### Stored rows
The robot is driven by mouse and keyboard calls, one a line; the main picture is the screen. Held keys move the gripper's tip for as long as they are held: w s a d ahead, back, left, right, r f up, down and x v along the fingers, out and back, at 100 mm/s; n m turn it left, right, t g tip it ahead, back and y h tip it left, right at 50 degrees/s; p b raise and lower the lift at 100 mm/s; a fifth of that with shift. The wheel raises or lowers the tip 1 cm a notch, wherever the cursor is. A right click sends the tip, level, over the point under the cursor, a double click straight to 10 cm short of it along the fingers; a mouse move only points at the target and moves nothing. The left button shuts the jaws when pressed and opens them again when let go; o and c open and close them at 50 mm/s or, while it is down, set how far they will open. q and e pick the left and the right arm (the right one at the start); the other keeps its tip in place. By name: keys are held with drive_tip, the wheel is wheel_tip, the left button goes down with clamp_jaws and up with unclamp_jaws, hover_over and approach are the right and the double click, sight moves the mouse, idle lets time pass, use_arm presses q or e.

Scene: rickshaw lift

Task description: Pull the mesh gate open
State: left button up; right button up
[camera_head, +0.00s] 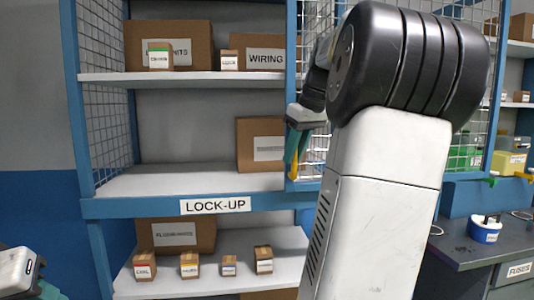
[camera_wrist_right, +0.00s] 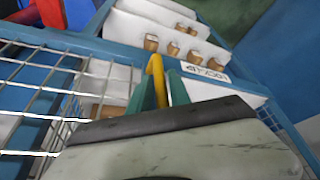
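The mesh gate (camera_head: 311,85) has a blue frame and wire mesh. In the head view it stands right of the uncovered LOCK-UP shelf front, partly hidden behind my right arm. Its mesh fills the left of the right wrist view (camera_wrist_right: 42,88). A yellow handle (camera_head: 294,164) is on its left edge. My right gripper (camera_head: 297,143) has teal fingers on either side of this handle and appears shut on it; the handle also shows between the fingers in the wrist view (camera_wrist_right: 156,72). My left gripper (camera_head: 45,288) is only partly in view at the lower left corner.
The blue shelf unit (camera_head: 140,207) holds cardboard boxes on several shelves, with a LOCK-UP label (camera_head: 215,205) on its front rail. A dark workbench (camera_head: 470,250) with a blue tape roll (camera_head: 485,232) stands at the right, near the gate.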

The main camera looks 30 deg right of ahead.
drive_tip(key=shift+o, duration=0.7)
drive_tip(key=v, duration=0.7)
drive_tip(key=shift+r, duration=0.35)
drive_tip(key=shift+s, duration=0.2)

==

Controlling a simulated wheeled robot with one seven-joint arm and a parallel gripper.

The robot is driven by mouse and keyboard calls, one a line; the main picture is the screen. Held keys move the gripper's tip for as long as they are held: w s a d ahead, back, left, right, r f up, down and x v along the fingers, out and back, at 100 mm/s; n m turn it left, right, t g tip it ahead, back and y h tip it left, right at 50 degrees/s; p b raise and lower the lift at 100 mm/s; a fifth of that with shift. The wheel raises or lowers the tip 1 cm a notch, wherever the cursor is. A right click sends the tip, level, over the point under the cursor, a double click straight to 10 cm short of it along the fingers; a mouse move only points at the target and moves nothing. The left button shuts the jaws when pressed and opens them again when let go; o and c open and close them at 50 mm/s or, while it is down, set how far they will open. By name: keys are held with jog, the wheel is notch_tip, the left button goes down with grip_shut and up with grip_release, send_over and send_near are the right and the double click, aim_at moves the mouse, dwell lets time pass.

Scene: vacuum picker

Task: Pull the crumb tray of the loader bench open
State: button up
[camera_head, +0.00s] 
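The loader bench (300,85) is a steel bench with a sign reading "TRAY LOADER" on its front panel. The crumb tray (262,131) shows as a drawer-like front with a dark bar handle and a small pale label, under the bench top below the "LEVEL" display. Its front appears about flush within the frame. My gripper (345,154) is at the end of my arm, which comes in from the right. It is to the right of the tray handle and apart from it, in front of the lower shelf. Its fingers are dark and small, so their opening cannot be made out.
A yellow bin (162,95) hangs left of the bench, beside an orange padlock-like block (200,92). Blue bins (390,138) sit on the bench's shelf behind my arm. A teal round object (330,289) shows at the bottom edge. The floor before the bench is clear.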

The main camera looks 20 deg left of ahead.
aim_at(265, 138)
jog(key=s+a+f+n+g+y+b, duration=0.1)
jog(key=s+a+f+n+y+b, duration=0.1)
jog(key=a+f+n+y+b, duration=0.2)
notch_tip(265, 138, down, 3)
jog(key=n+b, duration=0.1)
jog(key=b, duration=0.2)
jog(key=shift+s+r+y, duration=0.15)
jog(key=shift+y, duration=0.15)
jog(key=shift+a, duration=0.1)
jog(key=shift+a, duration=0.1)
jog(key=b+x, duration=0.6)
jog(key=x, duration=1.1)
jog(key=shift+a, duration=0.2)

---

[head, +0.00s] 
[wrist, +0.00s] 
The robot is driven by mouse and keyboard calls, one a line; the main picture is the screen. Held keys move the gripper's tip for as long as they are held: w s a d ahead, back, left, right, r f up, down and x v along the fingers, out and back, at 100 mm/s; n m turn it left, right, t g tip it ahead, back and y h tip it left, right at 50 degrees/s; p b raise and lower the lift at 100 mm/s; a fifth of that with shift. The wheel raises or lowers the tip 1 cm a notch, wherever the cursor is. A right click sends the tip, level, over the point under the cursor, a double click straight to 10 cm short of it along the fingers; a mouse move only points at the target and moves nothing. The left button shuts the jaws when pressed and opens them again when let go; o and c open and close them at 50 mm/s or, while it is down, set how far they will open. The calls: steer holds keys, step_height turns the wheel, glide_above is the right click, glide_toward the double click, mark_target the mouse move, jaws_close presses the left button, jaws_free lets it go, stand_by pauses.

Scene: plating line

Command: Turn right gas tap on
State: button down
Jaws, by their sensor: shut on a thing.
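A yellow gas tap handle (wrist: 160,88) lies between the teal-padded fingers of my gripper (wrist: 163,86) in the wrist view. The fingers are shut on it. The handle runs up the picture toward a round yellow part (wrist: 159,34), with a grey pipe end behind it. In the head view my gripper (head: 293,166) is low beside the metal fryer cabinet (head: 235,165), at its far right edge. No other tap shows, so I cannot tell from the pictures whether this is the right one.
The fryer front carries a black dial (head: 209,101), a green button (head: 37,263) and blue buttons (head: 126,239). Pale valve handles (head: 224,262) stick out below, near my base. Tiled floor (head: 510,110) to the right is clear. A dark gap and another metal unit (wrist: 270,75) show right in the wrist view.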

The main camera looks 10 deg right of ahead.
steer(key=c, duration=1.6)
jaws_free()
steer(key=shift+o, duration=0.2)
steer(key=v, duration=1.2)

### What to produce
Give only the number of lines in the listing above that include the string "Scene".

### The answer
3